Но этот исход еще был впереди. Правительство, приветствовавшее нас в Бонне, несмотря на высокое название «большой коалиции», было глубоко расколото. Его руководящие лица через несколько месяцев вступят в соревнование друг с другом на предстоящих выборах; почти все сказанное во время нашего визита отражало осторожное маневрирование с целью достижения своих целей. Канцлер Кизингер[21], галантный, степенный, бесстрастный, произносящий банальности с глубокомысленным видом, оказался в политической западне, потому что ежедневно на службе набирал силы его главный оппонент, который сделался к тому же еще и вице-канцлером – Вилли Брандт. Массивный, крепко сбитый, в сущности малообщительный, несмотря на свою открытость по манере общения, ни в каком отношении не предполагал, что считает себя в подчинении у канцлера.
Там, где британское правительство проявляло двойственность по вопросам сдерживания, разрядки, западного единства, отношений Восток – Запад, немецкие руководители в индивидуальном плане были гораздо более точны и ясны, но они были разделены между собой. Оба соглашались с необходимостью проявления жесткости по Берлину, но дальше этого гармония между ними не простиралась. Кизингер ратовал за твердую позицию в отношении Востока. Брандт формально выделил нюансы в плане мер по примирению. Не требовалось большого воображения, однако, чтобы проследить его готовность к неприятному делу, связанному с признанием Восточной Германии. Кизингер являлся сторонником связей с Францией; Брандт был готов сделать акцент на вступление Британии в Общий рынок. Взгляды Кизингера были ближе к взглядам Никсона. Взгляды Брандта больше совпадали с убеждениями нашего Государственного департамента.
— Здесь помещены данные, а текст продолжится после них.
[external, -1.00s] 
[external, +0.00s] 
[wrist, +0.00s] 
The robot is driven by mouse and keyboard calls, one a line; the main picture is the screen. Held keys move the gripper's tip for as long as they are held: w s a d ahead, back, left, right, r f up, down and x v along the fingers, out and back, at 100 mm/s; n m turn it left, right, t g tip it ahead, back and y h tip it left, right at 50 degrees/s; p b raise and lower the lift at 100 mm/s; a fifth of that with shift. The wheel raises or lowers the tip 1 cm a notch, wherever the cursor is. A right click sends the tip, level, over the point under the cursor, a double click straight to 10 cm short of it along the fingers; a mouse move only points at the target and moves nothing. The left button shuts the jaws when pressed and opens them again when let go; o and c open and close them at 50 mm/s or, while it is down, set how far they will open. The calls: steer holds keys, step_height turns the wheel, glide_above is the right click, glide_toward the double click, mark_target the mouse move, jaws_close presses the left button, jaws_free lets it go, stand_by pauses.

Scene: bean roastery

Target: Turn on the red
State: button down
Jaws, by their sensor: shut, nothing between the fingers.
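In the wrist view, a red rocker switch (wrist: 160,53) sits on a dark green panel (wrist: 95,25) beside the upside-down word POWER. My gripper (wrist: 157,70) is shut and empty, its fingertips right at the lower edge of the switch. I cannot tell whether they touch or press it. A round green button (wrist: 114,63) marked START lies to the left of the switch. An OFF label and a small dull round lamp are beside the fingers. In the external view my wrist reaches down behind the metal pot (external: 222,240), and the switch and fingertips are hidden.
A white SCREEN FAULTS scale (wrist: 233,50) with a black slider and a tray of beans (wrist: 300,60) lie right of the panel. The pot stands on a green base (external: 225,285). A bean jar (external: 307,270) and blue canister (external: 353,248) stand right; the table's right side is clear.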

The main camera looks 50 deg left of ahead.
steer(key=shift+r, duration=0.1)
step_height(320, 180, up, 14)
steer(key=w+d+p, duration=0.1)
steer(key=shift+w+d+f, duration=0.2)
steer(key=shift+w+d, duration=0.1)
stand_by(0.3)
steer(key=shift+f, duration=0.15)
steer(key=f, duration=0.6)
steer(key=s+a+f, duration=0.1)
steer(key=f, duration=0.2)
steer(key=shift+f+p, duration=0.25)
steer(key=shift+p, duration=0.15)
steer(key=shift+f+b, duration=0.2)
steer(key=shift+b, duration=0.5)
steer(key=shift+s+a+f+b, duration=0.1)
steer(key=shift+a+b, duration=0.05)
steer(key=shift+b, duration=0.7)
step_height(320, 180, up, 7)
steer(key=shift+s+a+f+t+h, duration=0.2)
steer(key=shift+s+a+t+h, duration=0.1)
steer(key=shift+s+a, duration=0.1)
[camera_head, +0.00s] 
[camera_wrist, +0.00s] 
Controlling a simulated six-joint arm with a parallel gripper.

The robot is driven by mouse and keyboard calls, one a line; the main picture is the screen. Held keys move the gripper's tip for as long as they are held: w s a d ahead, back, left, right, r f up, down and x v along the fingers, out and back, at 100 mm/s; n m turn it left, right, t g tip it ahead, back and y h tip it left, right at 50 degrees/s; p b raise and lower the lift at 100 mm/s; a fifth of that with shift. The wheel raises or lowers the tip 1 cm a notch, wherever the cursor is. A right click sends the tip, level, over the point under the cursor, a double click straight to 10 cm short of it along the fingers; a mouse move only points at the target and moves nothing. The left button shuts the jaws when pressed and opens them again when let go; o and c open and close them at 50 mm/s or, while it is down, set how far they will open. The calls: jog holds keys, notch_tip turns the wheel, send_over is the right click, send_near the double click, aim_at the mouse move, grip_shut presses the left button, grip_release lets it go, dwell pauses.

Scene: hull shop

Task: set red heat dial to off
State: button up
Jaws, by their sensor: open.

Беседы в Бонне, таким образом, давали ясно понять, что до выборов осенью этого года германская политика будет преимущественно действиями с оглядкой.
Визит в Западную Германию завершился поездкой по Берлину. Огромные толпы приветствовали президентский кортеж, но Никсон чувствовал себя неловко, беспокоясь, что его выезд будут не в его пользу сравнивать с поездкой Кеннеди в 1963 году. Только после заверений в том, что никаких неблагоприятных сравнений не может быть сделано, он слегка расслабился. (Я заметил, что был выбран S-образный маршрут, так что толпа могла перемещаться с одной улицы на другую. Мне сказали, что такой же механизм передвижения был использован и во время визита Кеннеди.)
Никсон пытался разрешить очередной Берлинский кризис, бросив престиж своего президентства в начале срока пребывания у власти однозначно на Берлин. Он сделал это в красноречивой речи на заводе Сименса: «Четыре президента до меня придерживались этого принципа, и я скажу вам сейчас и в этом месте, что тоже твердо придерживаюсь этого принципа: Берлин должен оставаться свободным. Я не говорю это в каком-то духе бравады или воинственности. Я просто констатирую неизменный факт международной жизни».